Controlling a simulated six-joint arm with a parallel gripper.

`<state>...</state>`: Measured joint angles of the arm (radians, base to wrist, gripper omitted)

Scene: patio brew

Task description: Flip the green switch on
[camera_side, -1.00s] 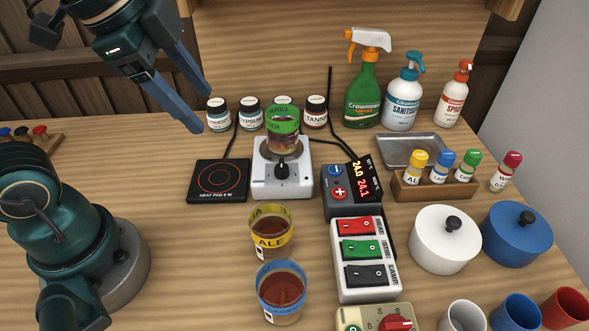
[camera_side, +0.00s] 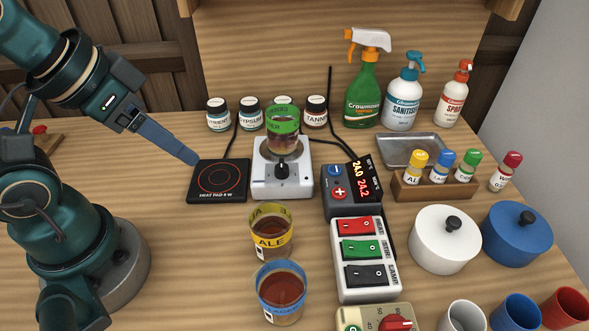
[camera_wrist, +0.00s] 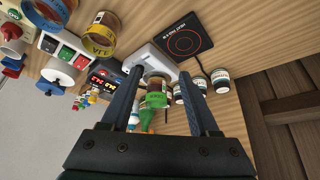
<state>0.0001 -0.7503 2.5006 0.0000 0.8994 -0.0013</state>
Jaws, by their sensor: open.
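The green switch (camera_side: 362,250) is the middle rocker on a white switch box (camera_side: 340,282), between a red rocker (camera_side: 358,226) above and a black rocker (camera_side: 366,275) below. The box also shows in the wrist view (camera_wrist: 48,68), with the green switch (camera_wrist: 66,53) small and far off. I cannot tell from its tilt whether it is on. My gripper (camera_side: 194,158) is well to the left of the box, above the table near the heat pad. In the wrist view its two fingers (camera_wrist: 157,85) are spread apart with nothing held between them.
A heat pad (camera_side: 219,181) and a white stirrer (camera_side: 283,182) carrying a green-banded beaker (camera_side: 283,139) stand right of my gripper. Yellow-banded (camera_side: 271,240) and blue-banded (camera_side: 281,300) beakers stand just left of the switch box. A temperature controller (camera_side: 352,200) sits behind it, a white pot (camera_side: 444,252) right.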

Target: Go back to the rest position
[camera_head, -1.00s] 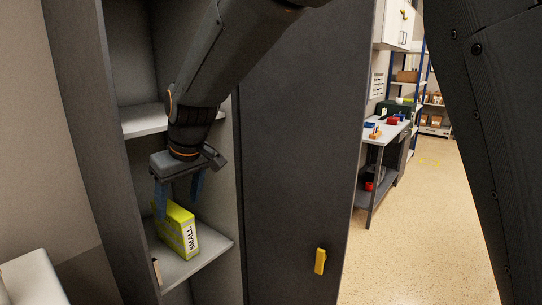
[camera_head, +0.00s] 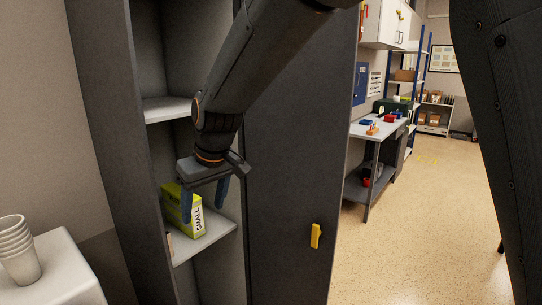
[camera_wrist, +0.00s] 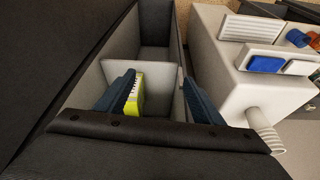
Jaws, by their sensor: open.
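My gripper (camera_head: 203,200) is open and empty, its two blue fingers pointing down in front of the open cabinet. A yellow-green box marked "SMALL" (camera_head: 196,221) stands on the lower cabinet shelf (camera_head: 212,238), behind the fingers and partly hidden by them. In the wrist view the box (camera_wrist: 138,93) shows beside the left finger, and my gripper (camera_wrist: 165,85) has clear space between its fingers. Whether the left finger touches the box cannot be told.
The cabinet door (camera_head: 288,150) with a yellow handle (camera_head: 315,235) stands right of the arm. A stack of cups (camera_head: 18,250) is on a white surface (camera_head: 62,270) at lower left. A workbench (camera_head: 372,130) stands farther back; the floor (camera_head: 420,220) at right is clear.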

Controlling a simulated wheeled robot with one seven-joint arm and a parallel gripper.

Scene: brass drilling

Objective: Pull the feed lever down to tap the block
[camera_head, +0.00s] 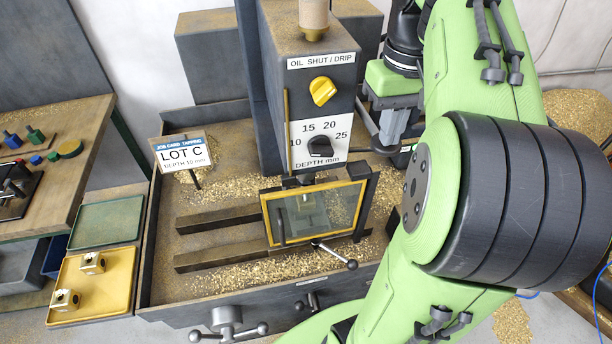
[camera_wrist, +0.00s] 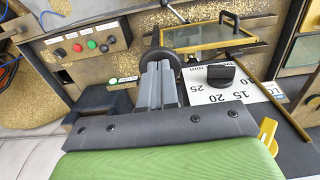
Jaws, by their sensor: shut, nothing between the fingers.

★ ★ ★ ★

Exercise aim: Report how many lines of the records above contain the word "state", giving only the number.

Answer to the exercise: 2